Set exercise: Quote the whole listing exactly. Leave the pictures out of your copy.

---

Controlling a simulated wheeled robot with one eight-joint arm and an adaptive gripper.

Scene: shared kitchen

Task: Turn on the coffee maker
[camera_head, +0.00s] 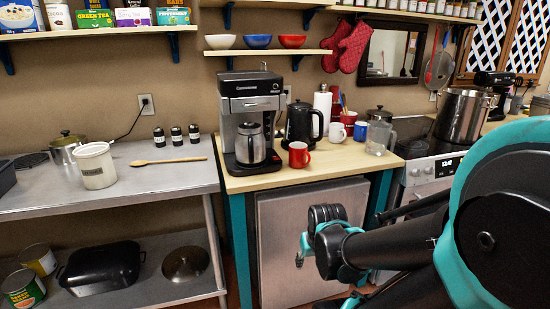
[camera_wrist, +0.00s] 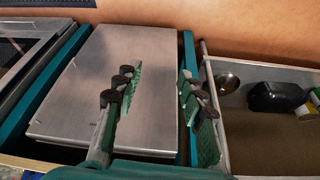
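The coffee maker (camera_head: 250,105) is black and silver and stands upright on the wooden-topped table. Its steel carafe (camera_head: 251,143) sits in its lower bay. Whether its switch is on cannot be made out. My gripper (camera_head: 306,247) is below and right of it in the head view, in front of the metal cabinet and lower than the tabletop. In the wrist view my gripper (camera_wrist: 157,95) is open, its two fingers well apart with nothing between them. The coffee maker does not show in the wrist view.
A red mug (camera_head: 299,155) and a black kettle (camera_head: 302,122) stand right of the coffee maker on the wooden tabletop (camera_head: 235,184). The metal cabinet (camera_head: 283,275) also fills the wrist view (camera_wrist: 85,60). A wooden spoon (camera_head: 168,161) lies on the left steel table.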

---

Task solution:
Controlling a simulated wheeled robot with one eight-joint arm and an adaptive gripper.

Scene: shared kitchen

Task: Turn on the coffee maker
[camera_head, +0.00s] 
[camera_wrist, +0.00s] 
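The coffee maker (camera_head: 250,105) is black and silver and stands upright on the wooden-topped table. Its steel carafe (camera_head: 251,143) sits in its lower bay. Whether its switch is on cannot be made out. My gripper (camera_head: 306,247) is below and right of it in the head view, in front of the metal cabinet and lower than the tabletop. In the wrist view my gripper (camera_wrist: 157,95) is open, its two fingers well apart with nothing between them. The coffee maker does not show in the wrist view.
A red mug (camera_head: 299,155) and a black kettle (camera_head: 302,122) stand right of the coffee maker on the wooden tabletop (camera_head: 235,184). The metal cabinet (camera_head: 283,275) also fills the wrist view (camera_wrist: 85,60). A wooden spoon (camera_head: 168,161) lies on the left steel table.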

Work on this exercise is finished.